1994, steel, porcelain, string and wire, 10 1/2 x 15 1/2 x 13 1/2 inches


1995, colored pencil on paper, 18 x 24 (sorry for the distortion)



1986-2002, welded steel, porcelain and wire, 13 x20 x 16 inches



1994, welded steel, porcelain, wire mesh, silk and wire, 22 x29 x 17 inches


For about the next fifteen years, Bontecou taught at Brooklyn College, commuting there from various parts of New York and Pennsylvania, while caring for her husband, daughter and aging father and pursuing her private studio work in drawing and sculpture. After retiring from Brooklyn College in 1991, Bontecou returned to her studio to continue work on sculptures she had begun 10 or more years earlier. She makes all aspects of her own work, firing the porcelain parts in a kiln and working for months to build up the obsessively detailed and intricate hanging sculptures such as the one currently on display at MoMA.



Bontecou's studio in Pennsylvania  in a 2003 photo by Bill Brown (be sure to enlarge this - it's fabulous.)


Here's a description of what it was like to walk into Bontecou's studio in 2003 by Calvin Thompkins in The New Yorker:

...and Lee and I walked over to her present studio, in a red barn. The studio is somewhat makeshift and ramshackle, with a smallish room on the ground floor, where she does welding and fires her ceramics, and a larger room up a flight of open plank stairs, where she draws and works on the sculptures she's been making since the early nineteen-eighties.
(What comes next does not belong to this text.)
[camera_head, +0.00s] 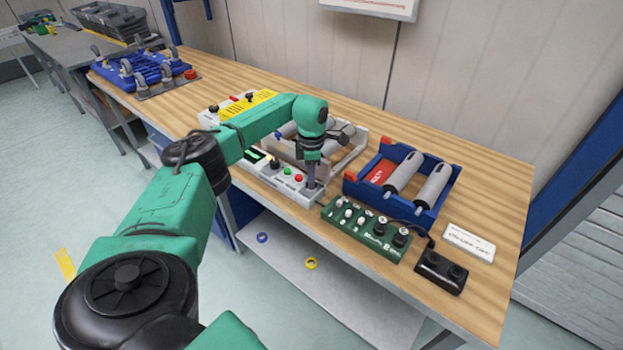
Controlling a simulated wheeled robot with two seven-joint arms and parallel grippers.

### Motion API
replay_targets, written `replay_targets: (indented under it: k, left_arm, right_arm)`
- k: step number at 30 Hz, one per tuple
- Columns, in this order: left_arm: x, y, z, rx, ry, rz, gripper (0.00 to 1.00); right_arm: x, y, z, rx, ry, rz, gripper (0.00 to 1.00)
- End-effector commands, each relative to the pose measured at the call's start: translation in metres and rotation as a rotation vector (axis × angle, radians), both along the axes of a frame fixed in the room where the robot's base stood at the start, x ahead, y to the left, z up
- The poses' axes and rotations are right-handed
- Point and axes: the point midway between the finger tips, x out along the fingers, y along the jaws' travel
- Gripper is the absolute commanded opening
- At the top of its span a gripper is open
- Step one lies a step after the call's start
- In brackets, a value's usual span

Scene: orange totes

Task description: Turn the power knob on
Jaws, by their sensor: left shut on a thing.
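A white control panel (265,177) with a dark display, a black knob (274,162), a green button (288,171) and a red button (298,177) sits at the table's front edge. Which way the knob is turned cannot be seen. My right gripper is not in view.
A blue fixture (140,72) stands far left. The wooden table (490,190) is clear at the back right.

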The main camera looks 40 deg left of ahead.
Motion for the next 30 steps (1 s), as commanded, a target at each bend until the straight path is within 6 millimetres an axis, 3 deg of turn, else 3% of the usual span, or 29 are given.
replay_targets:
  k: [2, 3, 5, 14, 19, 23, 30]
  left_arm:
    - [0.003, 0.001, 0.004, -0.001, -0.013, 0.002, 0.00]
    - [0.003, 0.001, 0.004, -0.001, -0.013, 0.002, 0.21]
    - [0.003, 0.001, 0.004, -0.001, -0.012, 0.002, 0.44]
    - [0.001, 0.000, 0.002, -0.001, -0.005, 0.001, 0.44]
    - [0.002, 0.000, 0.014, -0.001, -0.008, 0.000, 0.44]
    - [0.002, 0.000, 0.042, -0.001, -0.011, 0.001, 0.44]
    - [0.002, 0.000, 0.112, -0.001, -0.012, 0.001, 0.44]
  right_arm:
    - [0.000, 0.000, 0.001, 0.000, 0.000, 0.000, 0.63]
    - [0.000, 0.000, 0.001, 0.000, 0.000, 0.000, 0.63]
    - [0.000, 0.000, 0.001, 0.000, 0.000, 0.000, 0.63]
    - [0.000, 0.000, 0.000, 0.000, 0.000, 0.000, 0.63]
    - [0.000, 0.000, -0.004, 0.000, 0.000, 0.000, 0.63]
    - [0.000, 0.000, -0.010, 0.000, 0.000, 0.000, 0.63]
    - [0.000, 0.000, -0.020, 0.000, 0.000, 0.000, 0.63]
The unheated upstairs room was a little chilly on this early spring day, but it had windows on three sides and was full of light. Packing and shipping for the three-museum retrospective would not start for another month or so, and the room, I realized, contained fifty years of her work, on shelves and walls and long tables or hanging from the ceiling: terra-cotta figures of people, birds, and animals, from the late nineteen-fifties; three wall reliefs from the early sixties, one of which, she told me, used to serve as her money box--she tossed loose change into its single projecting hole; a large transparent plastic fish, from the early seventies, quite realistic, suspended from the ceiling in a corner of the room; and two dozen or more...

Lee Bontecou is a model and hero for me, not only because of her wonderful work, but because she pursued her own goals at her own pace, unpressured by the commercialism of the art world and the desire to sell. She made work because she believed in it, because she was curious about materials, the natural world and making her ideas a reality and because that's just who she was and what she did.